When I’m just sitting there, I’m fussing. I’m worrying about whether the discussion is going well. I’m looking at my syllabus to see what we’re reading next. I’m taking attendance. I’m looking back over the readings for that day. I’m projecting myself into the future or worrying about the past, but either way, I’m not really present.
When I’m present, I’m really listening to my students. I’m watching their faces, hearing the sounds of their voices. I’m thinking about what they’re saying, rather than thinking about what I’m going to say next. When I’m present, I can more easily see my students as full human beings. Sometimes teaching can narrow the particular view you have of your students. They are minds to be taught. They are people who turn in papers or don’t turn in papers. They are a series of grades. When I can truly be present in my classroom, I begin to see that my students are much more than any of those things. It is as if a shady outline begins to be filled in more completely, and I realize that the time I spend in the classroom with my students is only a thin little slice of their lives, just as the time I spend in the classroom with them is only a thin little slice of my life.

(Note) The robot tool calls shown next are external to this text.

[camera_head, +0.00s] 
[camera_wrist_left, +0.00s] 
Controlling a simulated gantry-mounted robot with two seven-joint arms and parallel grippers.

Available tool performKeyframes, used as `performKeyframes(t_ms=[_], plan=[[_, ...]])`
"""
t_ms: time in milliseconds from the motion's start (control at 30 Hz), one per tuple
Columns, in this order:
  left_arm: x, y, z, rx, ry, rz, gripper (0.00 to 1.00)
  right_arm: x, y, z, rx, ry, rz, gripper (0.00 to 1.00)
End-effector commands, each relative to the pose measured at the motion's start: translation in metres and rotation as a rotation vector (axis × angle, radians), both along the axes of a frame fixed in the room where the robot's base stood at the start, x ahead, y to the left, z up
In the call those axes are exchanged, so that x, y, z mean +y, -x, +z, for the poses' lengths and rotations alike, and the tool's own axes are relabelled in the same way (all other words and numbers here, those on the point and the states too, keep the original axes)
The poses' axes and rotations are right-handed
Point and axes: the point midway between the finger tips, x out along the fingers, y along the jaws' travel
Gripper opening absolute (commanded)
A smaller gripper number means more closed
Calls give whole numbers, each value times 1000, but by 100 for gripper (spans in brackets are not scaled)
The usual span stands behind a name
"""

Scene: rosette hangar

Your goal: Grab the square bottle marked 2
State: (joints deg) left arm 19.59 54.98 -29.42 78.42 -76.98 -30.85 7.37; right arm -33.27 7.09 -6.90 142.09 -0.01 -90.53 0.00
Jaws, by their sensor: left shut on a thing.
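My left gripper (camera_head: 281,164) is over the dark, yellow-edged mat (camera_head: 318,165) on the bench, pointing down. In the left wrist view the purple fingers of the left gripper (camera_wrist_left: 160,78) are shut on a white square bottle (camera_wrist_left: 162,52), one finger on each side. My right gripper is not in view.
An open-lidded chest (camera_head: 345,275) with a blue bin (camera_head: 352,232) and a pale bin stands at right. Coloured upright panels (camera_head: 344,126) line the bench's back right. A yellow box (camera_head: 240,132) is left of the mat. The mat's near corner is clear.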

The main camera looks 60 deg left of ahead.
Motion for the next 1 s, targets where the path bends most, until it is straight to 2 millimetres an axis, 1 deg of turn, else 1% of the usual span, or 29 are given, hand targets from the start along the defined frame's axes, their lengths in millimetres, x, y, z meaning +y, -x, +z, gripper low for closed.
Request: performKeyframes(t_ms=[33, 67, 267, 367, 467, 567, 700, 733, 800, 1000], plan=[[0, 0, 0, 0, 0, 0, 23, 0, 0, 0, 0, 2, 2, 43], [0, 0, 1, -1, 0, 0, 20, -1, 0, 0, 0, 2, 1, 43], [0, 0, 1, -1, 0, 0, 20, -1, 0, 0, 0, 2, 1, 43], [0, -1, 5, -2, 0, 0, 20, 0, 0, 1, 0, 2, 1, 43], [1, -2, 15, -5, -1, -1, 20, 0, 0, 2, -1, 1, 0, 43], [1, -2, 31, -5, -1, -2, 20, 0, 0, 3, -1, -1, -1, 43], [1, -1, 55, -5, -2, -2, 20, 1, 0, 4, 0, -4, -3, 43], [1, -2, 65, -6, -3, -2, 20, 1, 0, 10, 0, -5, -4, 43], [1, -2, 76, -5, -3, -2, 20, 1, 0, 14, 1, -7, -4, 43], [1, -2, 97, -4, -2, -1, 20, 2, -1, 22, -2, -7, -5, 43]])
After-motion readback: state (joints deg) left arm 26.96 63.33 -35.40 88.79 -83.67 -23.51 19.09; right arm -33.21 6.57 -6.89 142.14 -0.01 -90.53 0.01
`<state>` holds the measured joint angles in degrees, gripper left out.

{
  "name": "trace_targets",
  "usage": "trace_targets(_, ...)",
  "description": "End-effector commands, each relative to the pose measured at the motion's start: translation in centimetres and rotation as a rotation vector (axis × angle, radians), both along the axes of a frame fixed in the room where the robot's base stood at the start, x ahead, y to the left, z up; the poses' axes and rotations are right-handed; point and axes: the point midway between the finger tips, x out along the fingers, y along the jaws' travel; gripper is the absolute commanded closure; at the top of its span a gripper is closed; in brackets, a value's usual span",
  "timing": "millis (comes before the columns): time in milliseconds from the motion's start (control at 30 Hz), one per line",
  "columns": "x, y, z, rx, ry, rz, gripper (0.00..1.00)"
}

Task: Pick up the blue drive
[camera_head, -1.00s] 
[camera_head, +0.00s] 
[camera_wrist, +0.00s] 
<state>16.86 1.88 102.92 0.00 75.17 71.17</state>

So, that’s what I have to say about teaching. I still think about teaching. I still talk about teaching some, though apparently not with my brother. I still like teaching, though I have to confess, I’ve discovered that I also quite like writing, knitting, fiddling, playing guitar and spending time with people who are not my students. It seems okay that we all have much more in our lives than just what happens in the classroom. I don’t complain about teaching. Here’s my job in its simplest form: I pick some interesting stuff to read and then I sit in a classroom with other people and we talk about it. That’s nothing to complain about.
Here ends the talking about teaching.